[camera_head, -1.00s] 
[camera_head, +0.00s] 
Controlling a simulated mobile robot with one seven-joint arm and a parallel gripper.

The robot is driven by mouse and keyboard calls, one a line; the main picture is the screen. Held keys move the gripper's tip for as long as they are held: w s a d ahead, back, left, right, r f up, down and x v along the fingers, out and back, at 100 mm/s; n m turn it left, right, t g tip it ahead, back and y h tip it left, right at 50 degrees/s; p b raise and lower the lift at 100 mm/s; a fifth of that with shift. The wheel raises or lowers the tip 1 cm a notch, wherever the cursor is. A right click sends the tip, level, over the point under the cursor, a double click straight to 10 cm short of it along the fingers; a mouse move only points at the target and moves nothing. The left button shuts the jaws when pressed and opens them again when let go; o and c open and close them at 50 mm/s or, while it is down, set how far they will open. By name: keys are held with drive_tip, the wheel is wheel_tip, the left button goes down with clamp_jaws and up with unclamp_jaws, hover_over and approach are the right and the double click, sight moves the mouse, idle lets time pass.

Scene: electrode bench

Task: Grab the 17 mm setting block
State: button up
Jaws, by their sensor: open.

....

**Written exercise**
Quote only the lines running from the line that holds "[camera_head, +0.00s]" to the line that holds "Controlling a simulated", both ends included.

**Complete answer**
[camera_head, +0.00s] 
Controlling a simulated mobile robot with one seven-joint arm and a parallel gripper.

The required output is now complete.